→ WORK INSTRUCTIONS:
Going from the top of the data below, give again each line through the one containing "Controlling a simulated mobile", both ends kept.
## Begin
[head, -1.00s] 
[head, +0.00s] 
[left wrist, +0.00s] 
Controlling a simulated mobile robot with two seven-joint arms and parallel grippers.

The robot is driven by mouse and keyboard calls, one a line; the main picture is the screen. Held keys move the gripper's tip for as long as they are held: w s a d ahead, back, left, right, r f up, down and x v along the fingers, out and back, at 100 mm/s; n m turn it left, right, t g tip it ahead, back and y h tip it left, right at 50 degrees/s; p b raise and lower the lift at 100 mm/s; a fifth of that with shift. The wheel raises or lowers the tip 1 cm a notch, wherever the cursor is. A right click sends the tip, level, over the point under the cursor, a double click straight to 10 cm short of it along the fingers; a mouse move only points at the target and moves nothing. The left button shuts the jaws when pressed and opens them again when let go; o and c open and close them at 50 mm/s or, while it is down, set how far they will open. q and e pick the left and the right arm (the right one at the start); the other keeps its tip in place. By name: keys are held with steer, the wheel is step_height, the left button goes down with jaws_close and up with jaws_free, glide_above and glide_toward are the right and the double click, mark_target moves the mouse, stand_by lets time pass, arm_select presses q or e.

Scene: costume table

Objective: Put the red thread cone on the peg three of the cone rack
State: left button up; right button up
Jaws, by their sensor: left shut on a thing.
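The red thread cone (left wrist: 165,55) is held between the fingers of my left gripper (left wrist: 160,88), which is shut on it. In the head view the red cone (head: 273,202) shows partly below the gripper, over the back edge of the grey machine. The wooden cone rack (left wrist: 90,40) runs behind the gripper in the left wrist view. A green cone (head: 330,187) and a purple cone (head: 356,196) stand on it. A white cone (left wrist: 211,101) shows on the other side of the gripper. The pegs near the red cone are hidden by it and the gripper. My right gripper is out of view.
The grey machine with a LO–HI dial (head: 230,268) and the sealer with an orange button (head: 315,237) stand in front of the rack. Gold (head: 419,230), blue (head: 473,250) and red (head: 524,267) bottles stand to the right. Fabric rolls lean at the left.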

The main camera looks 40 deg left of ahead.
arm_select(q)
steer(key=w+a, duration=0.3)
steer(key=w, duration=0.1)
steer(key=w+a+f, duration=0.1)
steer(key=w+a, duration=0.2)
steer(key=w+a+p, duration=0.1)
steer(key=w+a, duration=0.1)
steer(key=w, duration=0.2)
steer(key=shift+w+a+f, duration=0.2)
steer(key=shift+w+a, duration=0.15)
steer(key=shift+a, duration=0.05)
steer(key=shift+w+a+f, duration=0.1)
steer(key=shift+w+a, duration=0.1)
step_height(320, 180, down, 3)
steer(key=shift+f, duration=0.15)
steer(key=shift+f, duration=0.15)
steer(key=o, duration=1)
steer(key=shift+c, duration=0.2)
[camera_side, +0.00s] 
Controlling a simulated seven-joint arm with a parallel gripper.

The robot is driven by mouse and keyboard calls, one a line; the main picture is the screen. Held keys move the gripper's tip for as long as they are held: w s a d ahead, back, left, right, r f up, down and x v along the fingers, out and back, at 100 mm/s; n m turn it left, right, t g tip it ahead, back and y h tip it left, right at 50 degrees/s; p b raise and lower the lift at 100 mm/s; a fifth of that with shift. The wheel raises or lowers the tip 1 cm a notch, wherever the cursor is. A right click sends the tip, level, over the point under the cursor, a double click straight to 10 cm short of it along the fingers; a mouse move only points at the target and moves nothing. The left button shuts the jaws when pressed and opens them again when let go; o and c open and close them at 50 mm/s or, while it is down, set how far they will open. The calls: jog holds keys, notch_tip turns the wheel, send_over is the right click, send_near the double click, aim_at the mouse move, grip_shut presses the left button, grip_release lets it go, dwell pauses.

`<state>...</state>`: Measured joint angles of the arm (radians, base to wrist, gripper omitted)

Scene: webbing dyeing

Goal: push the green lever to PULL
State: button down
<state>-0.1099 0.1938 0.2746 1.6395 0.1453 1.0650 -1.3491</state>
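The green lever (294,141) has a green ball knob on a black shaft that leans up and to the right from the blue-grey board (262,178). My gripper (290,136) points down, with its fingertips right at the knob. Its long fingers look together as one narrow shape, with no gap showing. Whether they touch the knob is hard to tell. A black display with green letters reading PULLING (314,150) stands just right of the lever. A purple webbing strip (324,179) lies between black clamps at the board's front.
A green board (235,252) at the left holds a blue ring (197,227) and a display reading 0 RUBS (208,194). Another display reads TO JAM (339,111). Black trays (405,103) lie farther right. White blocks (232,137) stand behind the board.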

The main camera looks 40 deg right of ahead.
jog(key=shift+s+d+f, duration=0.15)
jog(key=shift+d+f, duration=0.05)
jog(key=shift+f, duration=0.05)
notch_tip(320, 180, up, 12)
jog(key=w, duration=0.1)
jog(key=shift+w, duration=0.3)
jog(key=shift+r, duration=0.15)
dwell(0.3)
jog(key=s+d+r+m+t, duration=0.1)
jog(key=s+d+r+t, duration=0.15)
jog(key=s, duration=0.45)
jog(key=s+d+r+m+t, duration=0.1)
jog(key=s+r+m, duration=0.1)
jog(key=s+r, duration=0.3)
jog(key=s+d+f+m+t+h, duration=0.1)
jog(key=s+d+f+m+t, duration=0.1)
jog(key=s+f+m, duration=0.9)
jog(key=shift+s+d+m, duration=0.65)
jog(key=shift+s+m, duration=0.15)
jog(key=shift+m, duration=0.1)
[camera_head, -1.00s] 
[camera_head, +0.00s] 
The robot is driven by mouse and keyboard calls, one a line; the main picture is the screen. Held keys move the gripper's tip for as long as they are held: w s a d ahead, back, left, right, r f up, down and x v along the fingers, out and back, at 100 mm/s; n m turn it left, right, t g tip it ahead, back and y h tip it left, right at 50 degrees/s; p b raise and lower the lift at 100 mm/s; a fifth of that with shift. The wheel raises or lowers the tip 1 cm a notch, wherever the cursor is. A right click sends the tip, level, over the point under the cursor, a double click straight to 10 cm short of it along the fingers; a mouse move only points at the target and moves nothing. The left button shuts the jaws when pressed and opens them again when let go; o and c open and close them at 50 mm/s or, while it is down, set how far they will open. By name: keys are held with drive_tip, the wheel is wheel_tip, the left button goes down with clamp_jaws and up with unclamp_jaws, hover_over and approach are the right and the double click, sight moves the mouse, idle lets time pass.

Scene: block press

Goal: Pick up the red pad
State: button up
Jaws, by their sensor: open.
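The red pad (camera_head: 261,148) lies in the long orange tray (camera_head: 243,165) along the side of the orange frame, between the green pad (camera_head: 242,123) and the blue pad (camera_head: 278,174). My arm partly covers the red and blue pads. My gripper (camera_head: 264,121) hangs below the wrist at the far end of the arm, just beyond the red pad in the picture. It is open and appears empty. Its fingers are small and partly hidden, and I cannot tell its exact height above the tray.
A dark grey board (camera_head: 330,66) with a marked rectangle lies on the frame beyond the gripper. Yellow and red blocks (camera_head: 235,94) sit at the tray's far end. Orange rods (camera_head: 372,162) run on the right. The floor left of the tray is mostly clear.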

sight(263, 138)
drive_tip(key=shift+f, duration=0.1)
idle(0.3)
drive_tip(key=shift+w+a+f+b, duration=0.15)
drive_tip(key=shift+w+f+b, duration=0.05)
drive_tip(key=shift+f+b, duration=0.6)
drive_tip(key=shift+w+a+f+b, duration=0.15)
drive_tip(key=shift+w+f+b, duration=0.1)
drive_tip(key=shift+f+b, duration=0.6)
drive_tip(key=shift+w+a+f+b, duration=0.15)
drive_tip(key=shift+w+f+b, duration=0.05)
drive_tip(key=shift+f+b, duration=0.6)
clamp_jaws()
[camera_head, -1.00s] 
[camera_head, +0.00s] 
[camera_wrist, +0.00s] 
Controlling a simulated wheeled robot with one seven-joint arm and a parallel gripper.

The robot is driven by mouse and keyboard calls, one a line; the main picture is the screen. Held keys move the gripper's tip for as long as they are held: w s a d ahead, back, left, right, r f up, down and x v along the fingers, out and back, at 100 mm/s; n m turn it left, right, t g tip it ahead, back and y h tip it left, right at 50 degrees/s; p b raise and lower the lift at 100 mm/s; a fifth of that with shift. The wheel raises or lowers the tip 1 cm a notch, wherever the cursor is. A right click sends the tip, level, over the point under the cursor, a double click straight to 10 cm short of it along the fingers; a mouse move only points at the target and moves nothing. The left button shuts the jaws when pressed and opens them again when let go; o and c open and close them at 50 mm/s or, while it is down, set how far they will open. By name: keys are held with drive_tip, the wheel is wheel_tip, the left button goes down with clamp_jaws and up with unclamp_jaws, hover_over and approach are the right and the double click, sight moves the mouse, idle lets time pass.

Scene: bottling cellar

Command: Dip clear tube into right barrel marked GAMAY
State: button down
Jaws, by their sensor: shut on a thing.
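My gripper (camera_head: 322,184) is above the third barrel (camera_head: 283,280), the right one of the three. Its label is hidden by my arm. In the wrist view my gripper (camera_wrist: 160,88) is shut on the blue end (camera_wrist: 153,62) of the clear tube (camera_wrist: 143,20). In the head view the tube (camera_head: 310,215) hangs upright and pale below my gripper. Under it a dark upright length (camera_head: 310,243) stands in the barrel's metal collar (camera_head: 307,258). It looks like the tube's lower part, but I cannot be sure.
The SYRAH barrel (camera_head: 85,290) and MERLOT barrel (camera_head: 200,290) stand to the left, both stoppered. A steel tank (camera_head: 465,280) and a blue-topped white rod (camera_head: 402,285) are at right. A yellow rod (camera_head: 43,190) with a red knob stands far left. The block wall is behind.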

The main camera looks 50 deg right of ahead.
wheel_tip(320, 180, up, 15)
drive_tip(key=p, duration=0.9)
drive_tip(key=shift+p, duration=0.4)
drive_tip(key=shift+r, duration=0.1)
## End
→ RESPONSE FOR THIS EXERCISE:
[head, -1.00s] 
[head, +0.00s] 
[left wrist, +0.00s] 
Controlling a simulated mobile robot with two seven-joint arms and parallel grippers.

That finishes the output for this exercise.